◆ What you are asked to do:
Would it be possible to write out each entry below exactly, without the pictures?

BEGIN Input for this task

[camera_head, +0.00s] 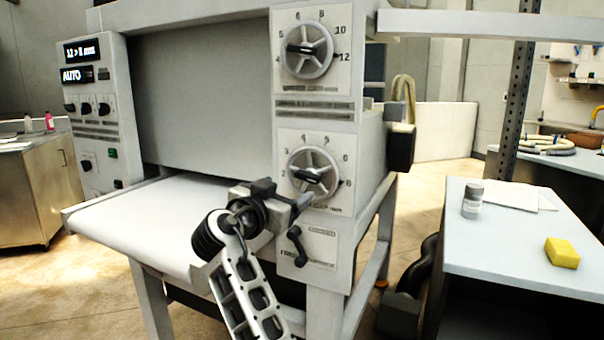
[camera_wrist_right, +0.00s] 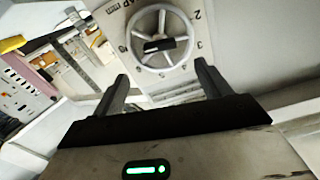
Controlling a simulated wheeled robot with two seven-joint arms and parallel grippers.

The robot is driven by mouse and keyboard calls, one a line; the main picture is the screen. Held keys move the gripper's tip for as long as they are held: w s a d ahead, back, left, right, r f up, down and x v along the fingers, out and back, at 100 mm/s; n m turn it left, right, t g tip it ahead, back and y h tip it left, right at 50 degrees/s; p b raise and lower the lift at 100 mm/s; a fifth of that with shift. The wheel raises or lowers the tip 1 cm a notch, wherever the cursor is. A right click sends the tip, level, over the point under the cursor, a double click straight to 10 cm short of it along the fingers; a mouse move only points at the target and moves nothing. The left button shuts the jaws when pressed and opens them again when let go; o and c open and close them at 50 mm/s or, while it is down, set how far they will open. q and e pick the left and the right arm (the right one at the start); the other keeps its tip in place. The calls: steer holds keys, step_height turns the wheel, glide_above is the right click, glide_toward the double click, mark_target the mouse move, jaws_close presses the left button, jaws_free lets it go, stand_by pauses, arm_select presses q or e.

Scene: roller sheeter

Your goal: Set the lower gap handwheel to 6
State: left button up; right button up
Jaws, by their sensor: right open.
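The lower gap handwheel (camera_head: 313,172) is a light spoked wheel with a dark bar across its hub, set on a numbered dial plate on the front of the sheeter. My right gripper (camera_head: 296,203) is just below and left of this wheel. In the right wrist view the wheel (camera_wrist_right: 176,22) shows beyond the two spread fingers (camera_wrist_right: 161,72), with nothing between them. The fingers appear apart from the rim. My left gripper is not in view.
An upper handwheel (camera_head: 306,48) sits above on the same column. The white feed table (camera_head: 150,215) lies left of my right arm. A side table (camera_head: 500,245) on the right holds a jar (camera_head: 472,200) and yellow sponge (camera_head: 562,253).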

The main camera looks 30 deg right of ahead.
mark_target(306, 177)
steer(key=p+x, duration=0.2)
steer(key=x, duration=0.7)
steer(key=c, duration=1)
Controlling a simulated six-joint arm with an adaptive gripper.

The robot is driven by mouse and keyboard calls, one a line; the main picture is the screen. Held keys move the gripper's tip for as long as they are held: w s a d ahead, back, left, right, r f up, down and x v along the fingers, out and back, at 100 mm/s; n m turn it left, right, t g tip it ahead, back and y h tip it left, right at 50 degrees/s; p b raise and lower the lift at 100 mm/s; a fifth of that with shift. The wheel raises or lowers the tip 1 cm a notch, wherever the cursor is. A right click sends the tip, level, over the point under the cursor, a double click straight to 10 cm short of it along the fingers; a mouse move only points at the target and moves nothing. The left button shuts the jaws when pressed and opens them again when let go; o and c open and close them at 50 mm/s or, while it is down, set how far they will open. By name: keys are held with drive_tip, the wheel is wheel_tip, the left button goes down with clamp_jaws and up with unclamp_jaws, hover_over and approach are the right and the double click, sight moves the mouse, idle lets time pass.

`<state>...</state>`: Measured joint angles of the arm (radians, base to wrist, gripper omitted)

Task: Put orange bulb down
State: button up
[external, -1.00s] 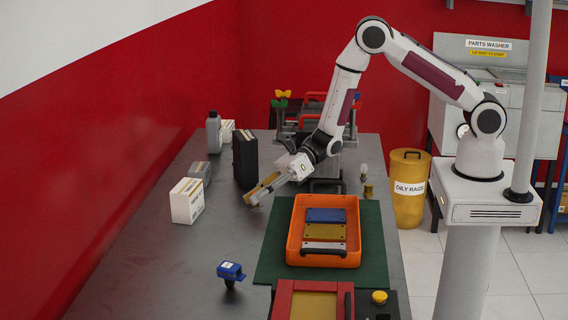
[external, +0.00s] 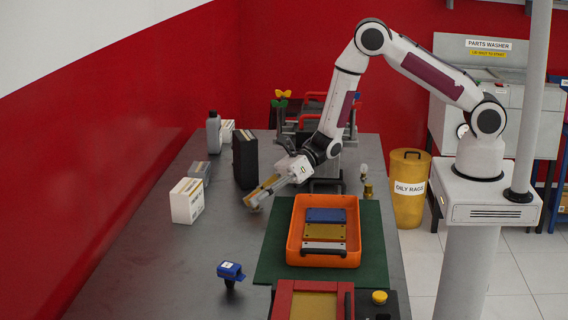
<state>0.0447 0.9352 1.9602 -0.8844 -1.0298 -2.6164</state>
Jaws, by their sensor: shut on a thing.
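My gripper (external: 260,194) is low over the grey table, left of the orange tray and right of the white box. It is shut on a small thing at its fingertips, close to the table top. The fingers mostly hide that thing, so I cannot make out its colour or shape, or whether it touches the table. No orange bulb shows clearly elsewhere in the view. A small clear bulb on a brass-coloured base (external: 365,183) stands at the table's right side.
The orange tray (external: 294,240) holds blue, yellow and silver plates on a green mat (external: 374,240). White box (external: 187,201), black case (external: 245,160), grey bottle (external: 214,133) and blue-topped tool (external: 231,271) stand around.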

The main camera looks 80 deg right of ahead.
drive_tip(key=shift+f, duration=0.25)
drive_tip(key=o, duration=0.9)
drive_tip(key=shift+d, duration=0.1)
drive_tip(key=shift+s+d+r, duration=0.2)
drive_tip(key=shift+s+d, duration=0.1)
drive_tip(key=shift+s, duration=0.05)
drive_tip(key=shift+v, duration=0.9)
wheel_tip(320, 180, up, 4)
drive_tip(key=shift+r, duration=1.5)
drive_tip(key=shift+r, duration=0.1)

END Input for this task

◆ Answer below:
[camera_head, +0.00s] 
[camera_wrist_right, +0.00s] 
Controlling a simulated wheeled robot with two seven-joint arms and parallel grippers.

The robot is driven by mouse and keyboard calls, one a line; the main picture is the screen. Held keys move the gripper's tip for as long as they are held: w s a d ahead, back, left, right, r f up, down and x v along the fingers, out and back, at 100 mm/s; n m turn it left, right, t g tip it ahead, back and y h tip it left, right at 50 degrees/s; p b raise and lower the lift at 100 mm/s; a fifth of that with shift. The wheel raises or lowers the tip 1 cm a notch, wherever the cursor is. A right click sends the tip, level, over the point under the cursor, a double click straight to 10 cm short of it along the fingers; a mouse move only points at the target and moves nothing. The left button shuts the jaws when pressed and opens them again when let go; o and c open and close them at 50 mm/s or, while it is down, set how far they will open. q and e pick the left and the right arm (the right one at the start); the other keeps its tip in place. The calls: steer holds keys, step_height turns the wheel, glide_above is the right click, glide_toward the double click, mark_target the mouse move, jaws_close presses the left button, jaws_free lets it go, stand_by pauses, arm_select presses q or e.

Scene: roller sheeter

Your goal: Set the lower gap handwheel to 6
State: left button up; right button up
Jaws, by their sensor: right open.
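The lower gap handwheel (camera_head: 313,172) is a light spoked wheel with a dark bar across its hub, set on a numbered dial plate on the front of the sheeter. My right gripper (camera_head: 296,203) is just below and left of this wheel. In the right wrist view the wheel (camera_wrist_right: 176,22) shows beyond the two spread fingers (camera_wrist_right: 161,72), with nothing between them. The fingers appear apart from the rim. My left gripper is not in view.
An upper handwheel (camera_head: 306,48) sits above on the same column. The white feed table (camera_head: 150,215) lies left of my right arm. A side table (camera_head: 500,245) on the right holds a jar (camera_head: 472,200) and yellow sponge (camera_head: 562,253).

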The main camera looks 30 deg right of ahead.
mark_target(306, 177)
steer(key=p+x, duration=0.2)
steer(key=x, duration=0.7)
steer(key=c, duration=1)
Controlling a simulated six-joint arm with an adaptive gripper.

The robot is driven by mouse and keyboard calls, one a line; the main picture is the screen. Held keys move the gripper's tip for as long as they are held: w s a d ahead, back, left, right, r f up, down and x v along the fingers, out and back, at 100 mm/s; n m turn it left, right, t g tip it ahead, back and y h tip it left, right at 50 degrees/s; p b raise and lower the lift at 100 mm/s; a fifth of that with shift. The wheel raises or lowers the tip 1 cm a notch, wherever the cursor is. A right click sends the tip, level, over the point under the cursor, a double click straight to 10 cm short of it along the fingers; a mouse move only points at the target and moves nothing. The left button shuts the jaws when pressed and opens them again when let go; o and c open and close them at 50 mm/s or, while it is down, set how far they will open. By name: keys are held with drive_tip, the wheel is wheel_tip, the left button goes down with clamp_jaws and up with unclamp_jaws, hover_over and approach are the right and the double click, sight moves the mouse, idle lets time pass.

`<state>...</state>`: Measured joint angles of the arm (radians, base to wrist, gripper omitted)

Task: Put orange bulb down
State: button up
[external, -1.00s] 
[external, +0.00s] 
<state>0.0447 0.9352 1.9602 -0.8844 -1.0298 -2.6164</state>
Jaws, by their sensor: shut on a thing.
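My gripper (external: 260,194) is low over the grey table, left of the orange tray and right of the white box. It is shut on a small thing at its fingertips, close to the table top. The fingers mostly hide that thing, so I cannot make out its colour or shape, or whether it touches the table. No orange bulb shows clearly elsewhere in the view. A small clear bulb on a brass-coloured base (external: 365,183) stands at the table's right side.
The orange tray (external: 294,240) holds blue, yellow and silver plates on a green mat (external: 374,240). White box (external: 187,201), black case (external: 245,160), grey bottle (external: 214,133) and blue-topped tool (external: 231,271) stand around.

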The main camera looks 80 deg right of ahead.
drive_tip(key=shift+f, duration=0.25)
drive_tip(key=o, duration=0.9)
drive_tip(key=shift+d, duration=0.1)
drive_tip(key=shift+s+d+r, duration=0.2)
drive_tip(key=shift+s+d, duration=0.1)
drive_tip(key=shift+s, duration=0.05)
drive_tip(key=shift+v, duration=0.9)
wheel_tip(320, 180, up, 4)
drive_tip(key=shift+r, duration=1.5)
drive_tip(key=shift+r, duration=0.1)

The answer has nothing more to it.